Unlike Young Prayer, an organic blend of guitars, voice and drums, Person Pitch was constructed largely from samples. “Around the time of Young Prayer we had also just done Sung Tongs and before that, the Animal Collective had done a record called Campfire Songs and all of that was really acoustic guitar heavy,” says Lennox. “I guess I felt that I was hearing a lot of music around that was really kind of acoustic-based and I got excited about trying to work with purely electronic means and trying to get something that felt really soulful out of something that didn’t have any soul, if you know what I’m saying. That kind of challenge was really exciting for me.”

To make the album, Lennox first collected samples, typically about five foundation sounds per cut. His equipment was cheap and simple, a pair of Bose 303 SP samplers, a microphone, and a desktop computer. “The initial process was just gathering samples together and seeing how things worked together and putting effects on this sample and mixing this sample with this sample in a certain way so that it rhythmically and tonally went together,” says Lennox. “And after setting up these loops of different groups of samples and playing them over and over and over again as I’d be assembling them, certain melodies would just kind of come into my head, and I’d just start singing along with it. And then I would try to set the rhythm of certain words to the rhythm of those melodies that were coming into my head. Gradually, I just kind of put the songs together.”

The cuts on Person Pitch have extravagantly beautiful harmonies and melodies, yet these pop elements are often submerged under abrasive beats and surface noises. The results is a sort of dreamlike texture where song elements fade in and out of focus — and sometimes take a back seat to other sounds. Asked about the relationship between beauty and noise, whether one requires the other, Lennox replies, “I don’t know if I could say that one needs the other, but it certainly is a more captivating sound to me. It’s a more exciting concoction of sound than just getting something that’s kind of pleasant. That doesn’t excite me as much as something where I’m sitting there trying to figure out what exactly I’m listening to.”

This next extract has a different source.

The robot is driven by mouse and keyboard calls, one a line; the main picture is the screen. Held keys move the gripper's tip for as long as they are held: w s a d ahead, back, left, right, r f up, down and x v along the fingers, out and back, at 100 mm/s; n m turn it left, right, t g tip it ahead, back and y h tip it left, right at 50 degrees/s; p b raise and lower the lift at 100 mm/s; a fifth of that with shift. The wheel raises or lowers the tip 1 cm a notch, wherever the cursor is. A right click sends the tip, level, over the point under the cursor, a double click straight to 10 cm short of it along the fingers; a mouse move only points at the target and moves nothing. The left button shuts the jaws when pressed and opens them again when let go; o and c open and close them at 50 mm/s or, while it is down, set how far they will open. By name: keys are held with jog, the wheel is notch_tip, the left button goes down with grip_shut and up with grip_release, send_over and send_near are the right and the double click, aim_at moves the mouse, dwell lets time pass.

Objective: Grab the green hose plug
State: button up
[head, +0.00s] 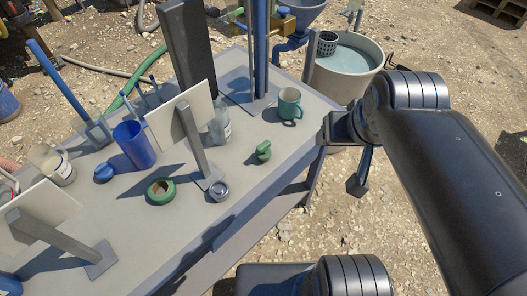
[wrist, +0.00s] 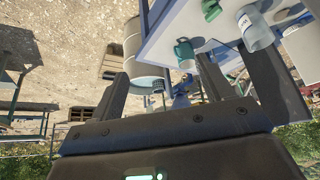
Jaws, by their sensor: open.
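The green hose plug (head: 263,151) stands on the grey table, near its right edge and in front of the teal mug (head: 289,104).
The grey table (head: 145,235) also holds a green tape roll (head: 161,191), a small metal tin (head: 219,191), a blue cup (head: 134,144), a clear bottle (head: 220,122) and tilted panels on stands. A round water tub (head: 345,68) stands behind. The table's front right is clear.

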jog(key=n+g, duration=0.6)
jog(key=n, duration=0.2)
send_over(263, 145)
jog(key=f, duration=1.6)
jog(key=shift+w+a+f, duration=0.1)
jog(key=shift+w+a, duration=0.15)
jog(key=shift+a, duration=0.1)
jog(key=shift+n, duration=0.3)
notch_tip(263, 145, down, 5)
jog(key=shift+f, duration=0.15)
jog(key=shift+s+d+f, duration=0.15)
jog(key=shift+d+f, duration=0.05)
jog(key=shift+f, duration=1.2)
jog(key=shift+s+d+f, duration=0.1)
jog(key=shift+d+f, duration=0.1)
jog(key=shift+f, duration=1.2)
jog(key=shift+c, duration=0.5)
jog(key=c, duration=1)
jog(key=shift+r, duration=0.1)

For instance, in the opening song “Comfy in Nautica” a strange, bowing sound closes out the cut, an unsettling end to what has been, up to that point, a bouyantly pretty song. “That song was so sugary and it almost got to the point where I didn’t like how it sounded. I thought it was too sweet, like fake sweet?” he says. “So I thought I would kind of ground it at the end by putting something really fucked up and dark in there. Reset the vibe.”

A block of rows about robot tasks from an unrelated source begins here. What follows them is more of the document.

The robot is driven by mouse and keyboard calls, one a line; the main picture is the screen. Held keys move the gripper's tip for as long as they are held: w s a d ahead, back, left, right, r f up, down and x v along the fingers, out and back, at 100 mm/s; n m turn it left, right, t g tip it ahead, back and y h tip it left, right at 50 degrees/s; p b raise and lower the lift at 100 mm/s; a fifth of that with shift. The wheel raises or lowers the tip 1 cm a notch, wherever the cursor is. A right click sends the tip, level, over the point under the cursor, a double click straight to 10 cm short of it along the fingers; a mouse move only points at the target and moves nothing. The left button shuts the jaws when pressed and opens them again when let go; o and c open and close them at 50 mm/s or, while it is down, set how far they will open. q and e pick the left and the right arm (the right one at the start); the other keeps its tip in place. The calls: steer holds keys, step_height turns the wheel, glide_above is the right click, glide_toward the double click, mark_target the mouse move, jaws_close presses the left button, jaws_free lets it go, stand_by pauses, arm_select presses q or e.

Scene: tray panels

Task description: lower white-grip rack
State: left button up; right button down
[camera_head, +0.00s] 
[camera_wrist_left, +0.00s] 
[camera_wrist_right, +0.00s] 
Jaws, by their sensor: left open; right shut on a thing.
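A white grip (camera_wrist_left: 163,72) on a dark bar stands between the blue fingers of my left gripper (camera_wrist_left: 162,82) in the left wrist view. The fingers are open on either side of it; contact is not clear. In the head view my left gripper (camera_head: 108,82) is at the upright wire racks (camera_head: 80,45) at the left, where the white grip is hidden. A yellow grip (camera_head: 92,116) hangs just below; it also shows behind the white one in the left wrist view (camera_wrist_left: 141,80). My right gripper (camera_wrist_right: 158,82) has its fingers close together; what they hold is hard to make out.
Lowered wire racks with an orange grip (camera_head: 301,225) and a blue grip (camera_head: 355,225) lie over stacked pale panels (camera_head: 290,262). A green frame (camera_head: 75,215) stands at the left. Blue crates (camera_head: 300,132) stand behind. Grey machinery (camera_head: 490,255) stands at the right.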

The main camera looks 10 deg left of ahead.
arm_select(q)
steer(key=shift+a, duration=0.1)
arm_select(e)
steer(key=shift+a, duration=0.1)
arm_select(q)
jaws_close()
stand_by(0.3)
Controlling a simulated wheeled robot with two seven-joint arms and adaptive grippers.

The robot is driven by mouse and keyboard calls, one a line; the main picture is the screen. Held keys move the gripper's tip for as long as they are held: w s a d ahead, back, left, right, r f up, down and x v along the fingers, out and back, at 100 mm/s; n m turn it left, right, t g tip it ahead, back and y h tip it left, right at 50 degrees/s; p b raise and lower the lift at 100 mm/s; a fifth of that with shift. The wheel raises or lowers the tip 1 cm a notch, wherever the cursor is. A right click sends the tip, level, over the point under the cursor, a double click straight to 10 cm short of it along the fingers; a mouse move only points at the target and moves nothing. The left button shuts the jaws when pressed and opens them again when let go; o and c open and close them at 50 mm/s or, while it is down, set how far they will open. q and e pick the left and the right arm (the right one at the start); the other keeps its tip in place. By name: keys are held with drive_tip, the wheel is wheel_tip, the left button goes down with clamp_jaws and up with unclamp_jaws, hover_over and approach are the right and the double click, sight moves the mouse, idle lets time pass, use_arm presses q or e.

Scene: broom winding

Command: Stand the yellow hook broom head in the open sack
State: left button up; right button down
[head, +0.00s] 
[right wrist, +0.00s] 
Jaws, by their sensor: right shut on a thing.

Rhythm is primary on Person Pitch, perhaps not surprising since Lennox plays mostly drums with Animal Collective. And anyway, like many musicians, he wants his music to be physically moving, the kind of thing that makes people twitch and bounce and groove. “One element of sound that is really pleasing, in sort of a fun way, is having some sort of rhythmically powerful element to it, that makes you feel that you want to move … if only internally,” he says. “I’m a huge fan of all forms of dance music and I really like going to clubs and being around people dancing. I like that energy, and I really get psyched about large groups of people all kind of agreeing to just move around together. I think that concept is just so awesome. So another thing that was going on when I was making this record … I was wishing it would be played in that type of atmosphere. It probably won’t be, but that was my hope for it. But it was also my way of trying to make my own form of dance music.”

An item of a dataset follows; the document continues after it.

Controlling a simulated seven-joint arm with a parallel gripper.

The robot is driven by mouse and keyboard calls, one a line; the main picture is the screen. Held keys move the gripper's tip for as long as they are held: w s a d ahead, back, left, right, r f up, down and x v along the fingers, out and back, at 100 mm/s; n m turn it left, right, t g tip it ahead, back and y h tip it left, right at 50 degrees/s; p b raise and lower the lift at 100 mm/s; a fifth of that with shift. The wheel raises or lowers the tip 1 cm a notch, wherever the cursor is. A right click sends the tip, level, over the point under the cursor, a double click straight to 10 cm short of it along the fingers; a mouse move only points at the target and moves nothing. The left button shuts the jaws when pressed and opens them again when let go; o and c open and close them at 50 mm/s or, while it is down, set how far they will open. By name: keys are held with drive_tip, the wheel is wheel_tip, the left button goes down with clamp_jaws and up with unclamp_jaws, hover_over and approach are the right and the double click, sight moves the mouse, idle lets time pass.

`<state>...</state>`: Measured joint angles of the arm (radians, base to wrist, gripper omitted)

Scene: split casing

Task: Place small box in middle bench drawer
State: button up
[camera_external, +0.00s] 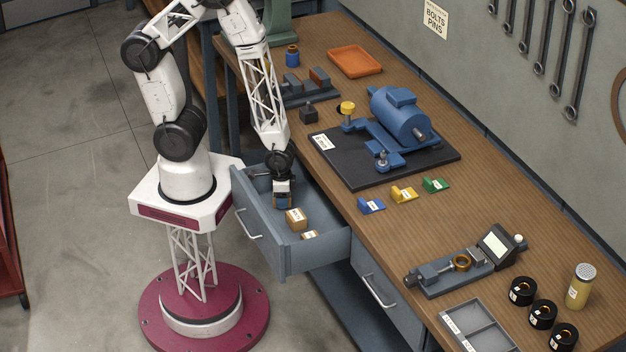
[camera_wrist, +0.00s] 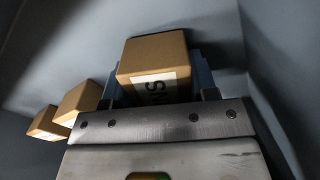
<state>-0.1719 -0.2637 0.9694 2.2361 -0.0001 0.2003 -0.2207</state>
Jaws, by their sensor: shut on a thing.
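The small brown cardboard box (camera_wrist: 155,60) with a white label fills the space between my gripper's blue fingers in the wrist view. My gripper (camera_external: 282,202) is shut on it and points down inside the open bench drawer (camera_external: 315,262). In the external view the held box is mostly hidden by the gripper. I cannot tell whether it touches the drawer floor. Two other brown boxes lie in the drawer: one larger (camera_external: 296,218) and one nearer the front (camera_external: 310,235). Both also show at the left of the wrist view, the nearer one (camera_wrist: 80,102) and the farther one (camera_wrist: 42,122).
The drawer's grey walls surround my gripper closely. A closed drawer (camera_external: 385,300) is to its right. On the bench top (camera_external: 330,210) stand a blue motor (camera_external: 400,118) on a black mat, coloured blocks (camera_external: 403,194), an orange tray (camera_external: 355,60) and a measuring fixture (camera_external: 460,265).

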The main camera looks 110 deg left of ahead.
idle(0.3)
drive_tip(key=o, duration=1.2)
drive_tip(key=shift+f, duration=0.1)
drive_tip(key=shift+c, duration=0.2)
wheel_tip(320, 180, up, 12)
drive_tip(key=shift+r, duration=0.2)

Mixing with eyes wide shut

Lennox says he wrote the rhythms and the melodies relatively quickly, then spent a long, long time trying to get the mix of sounds exactly right. It was an intuitive process, one that involved lots of listening, eyes shut, to the rough mixes. “When I was mixing the songs, if I would feel like I needed to open my eyes, I knew I was doing something wrong. I knew the mix wasn’t right,” he says. “I wanted the songs to be the kind of thing where a) you would feel really good while you were listening; and b) you would kind of stop thinking about whatever you were doing.”

After he’d done as much as he could, Lennox called Rusty Santos (who engineered Sung Tongs) in to fine-tune the mixes. The difference between the initial singles and the album reflects Santos’s input. “I sort of knew that my sensibility about the mixes that I was doing was kind of maybe a little too …too intense for a lot of people,” says Lennox. “Rusty.knows a lot about making things sound good. He knows a lot more about the studio environment than I do. I thought that having him come over and go through every song with me would benefit the sound of it a whole lot.”

Santos came to the project with fresh ears and immediately realized that the vocals had to be brought up. “I know the melodies that I’ve written and I know all the words that I’m saying, Lennox explains. “When I listen to stuff, I mix the vocals so low because it’s kind of there in my head anyway. But I think for somebody else who hasn’t heard it, it sounds like nothing when it’s so low. So when he came in, that was one of the things we focused on, was trying to get the words out there a little bit more. It was kind of a tense thing, in that, he was always trying to bring it up and I was always trying to bring it down.”

Influences and other projects

Person Pitch is packaged with the artwork from all the singles. The middle of the booklet, however, contains a long list of people, from Maria Callas to Metallica, who’ve had an impact on Lennox. “I’ve gotten asked the question of who were my musical influences a lot, and I never feel like I have a very good answer for it,” he says. Both the album and the artwork had a kind of symmetry to them, so it made sense to Lennox to balance personal thank you’s with artistic ones. “I guess I was hoping that somebody listening to the album would say, ‘Well, I really like this, what does this person get excited about?'”

Lennox was in Arizona recording with Animal Collective when I talked to him, an experience he says is far different from recording solo, but with its own distinctive rewards. “What’s awesome about being in a band is that it’s two or three or four or however many different people, all trying to work together to get the creative sound that everybody’s excited about. It’s not always easy, but once you get it, it’s kind of a powerful, fulfilling feeling to get it,” he says.

Lennox has a few shows in the UK as Panda Bear, then he’ll be back in New York this spring to help mix the new Animal Collective album. The foursome will hit the road this May in the US, and then it’s Animal Collective, Animal Collective, Animal Collective for as far as the eye can see. Asked if he’s concerned about Panda Bear getting lost in the shuffle, Lennox chuckles. “I’m kind of burnt out on doing stuff on my own right now. Working with the guys here, I’m so pumped about trying to play with these guys.”